Pillet v. Ershick

126 So. 784 | Fla. | 1930

Lead Opinion

J. D. Ershick on February 27, 1926, at about eight-thirty o'clock in the morning was walking on the east *485 side of Third Street at the intersection of that street and Central Avenue in the City of St. Petersburg. As he was crossing the Avenue he observed two automobiles on the north side of Central Avenue which were going west on the Avenue but had stopped at the Third Street line waiting for the traffic signal light before proceeding on their way. As Ershick came to the center of the Avenue one of the automobiles, farthest away from the street line, turned out as if to pass the machine in front. Ershick, thinking that the driver of the automobile, whose name was Collins, intended to proceed on his way westward, stepped back and was struck by the defendant's automobile, which was traveling eastward on Central Avenue, and sustained serious injuries as a result of the impact upon him of the defendant's machine.

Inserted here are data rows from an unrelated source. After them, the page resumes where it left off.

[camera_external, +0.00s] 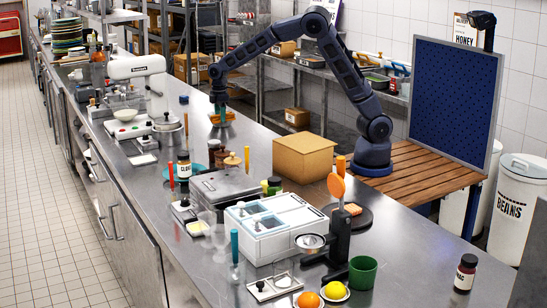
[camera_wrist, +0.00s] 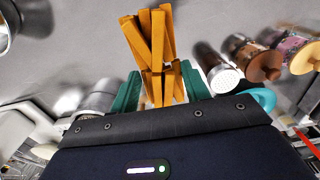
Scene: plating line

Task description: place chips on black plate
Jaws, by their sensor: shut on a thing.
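The chips (camera_wrist: 152,45), a bunch of golden-orange sticks, stand between the green fingers of my gripper (camera_wrist: 160,92) in the wrist view. My gripper is shut on them. In the external view my gripper (camera_external: 221,112) is over the far part of the steel counter, with the orange chips (camera_external: 227,117) at its fingertips. I cannot tell how far above the counter they are. A dark round plate (camera_external: 361,221) lies on the near right of the counter, far from my gripper, with a small toast-coloured square piece on it. The black stand hides part of that area.
A cardboard box (camera_external: 304,158) and a white-and-steel container unit (camera_external: 272,226) stand between my gripper and the dark plate. A green cup (camera_external: 362,272) is nearby. Several jars (camera_wrist: 240,45) show right of the chips.

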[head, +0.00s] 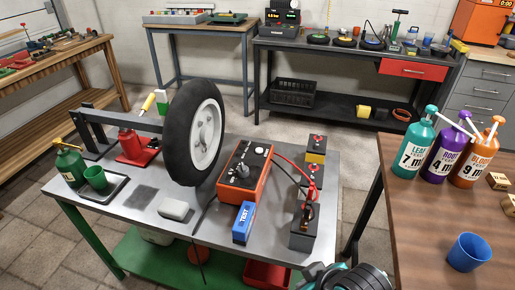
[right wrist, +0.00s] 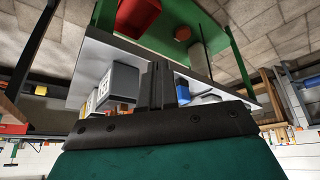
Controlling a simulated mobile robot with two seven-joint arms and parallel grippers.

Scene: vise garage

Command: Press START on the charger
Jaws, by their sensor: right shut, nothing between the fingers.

Ershick brought an action in the Circuit Court for Pinellas County against Alexis Pillet, the owner of the automobile which caused the injury, and recovered a judgment in the sum of seven thousand five hundred dollars. To that judgment the defendant, Pillet, took a writ of error.

The action rests upon the alleged negligence of the defendant in the operation of his automobile at the time and place where the accident occurred. A demurrer to the amended declaration was over-ruled. The assignment of error based on that ruling will be discussed later. There was included in a motion, which is referred to as a "motion in arrest of judgment and a motion for a judgment notwithstanding the verdict," a paragraph challenging the correctness of the court's order in overruling the demurrer.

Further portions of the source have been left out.